* **Dataset content**:
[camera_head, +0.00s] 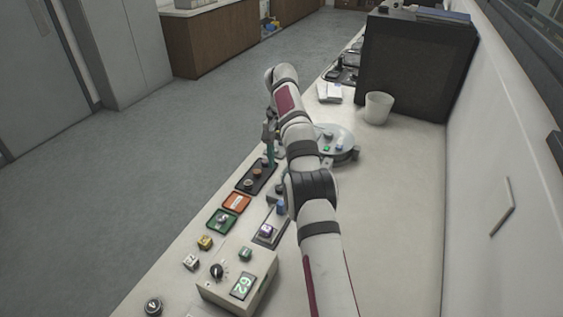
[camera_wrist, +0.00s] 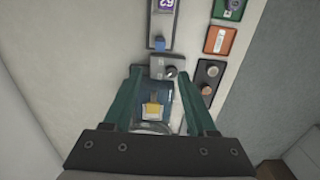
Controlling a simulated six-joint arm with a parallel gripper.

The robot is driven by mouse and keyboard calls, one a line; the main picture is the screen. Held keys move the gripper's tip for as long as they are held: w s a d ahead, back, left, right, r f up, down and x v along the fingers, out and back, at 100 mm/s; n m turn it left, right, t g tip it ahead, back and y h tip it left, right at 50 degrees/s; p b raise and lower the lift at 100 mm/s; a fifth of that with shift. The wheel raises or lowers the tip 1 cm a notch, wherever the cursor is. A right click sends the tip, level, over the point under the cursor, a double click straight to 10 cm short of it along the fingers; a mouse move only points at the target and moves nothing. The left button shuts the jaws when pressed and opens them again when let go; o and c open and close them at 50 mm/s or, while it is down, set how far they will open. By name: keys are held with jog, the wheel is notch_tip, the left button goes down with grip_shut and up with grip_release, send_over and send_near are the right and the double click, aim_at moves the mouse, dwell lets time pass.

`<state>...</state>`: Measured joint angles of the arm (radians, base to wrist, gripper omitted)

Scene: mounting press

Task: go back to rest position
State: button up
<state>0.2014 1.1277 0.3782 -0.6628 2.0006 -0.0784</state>
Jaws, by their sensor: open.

* **Task description**: Pictures in the data above should not be copied; transcribe everything else exactly.

* **Task output**:
[camera_head, +0.00s] 
[camera_wrist, +0.00s] 
Controlling a simulated six-joint arm with a parallel gripper.

The robot is driven by mouse and keyboard calls, one a line; the main picture is the screen. Held keys move the gripper's tip for as long as they are held: w s a d ahead, back, left, right, r f up, down and x v along the fingers, out and back, at 100 mm/s; n m turn it left, right, t g tip it ahead, back and y h tip it left, right at 50 degrees/s; p b raise and lower the lift at 100 mm/s; a fifth of that with shift. The wheel raises or lowers the tip 1 cm a notch, wherever the cursor is. A right click sends the tip, level, over the point under the cursor, a double click straight to 10 cm short of it along the fingers; a mouse move only points at the target and moves nothing. The left button shuts the jaws when pressed and opens them again when let go; o and c open and close them at 50 mm/s or, while it is down, set how far they will open. By name: keys are held with jog, the wheel is notch_tip, the left button goes down with grip_shut and up with grip_release, send_over and send_near are the right and the double click, aim_at moves the mouse, dwell lets time pass.

`<state>...</state>`: Measured joint angles of the arm (radians, base to wrist, gripper omitted)

Scene: mounting press

Task: go back to rest position
State: button up
<state>0.2014 1.1277 0.3782 -0.6628 2.0006 -0.0784</state>
Jaws, by their sensor: open.

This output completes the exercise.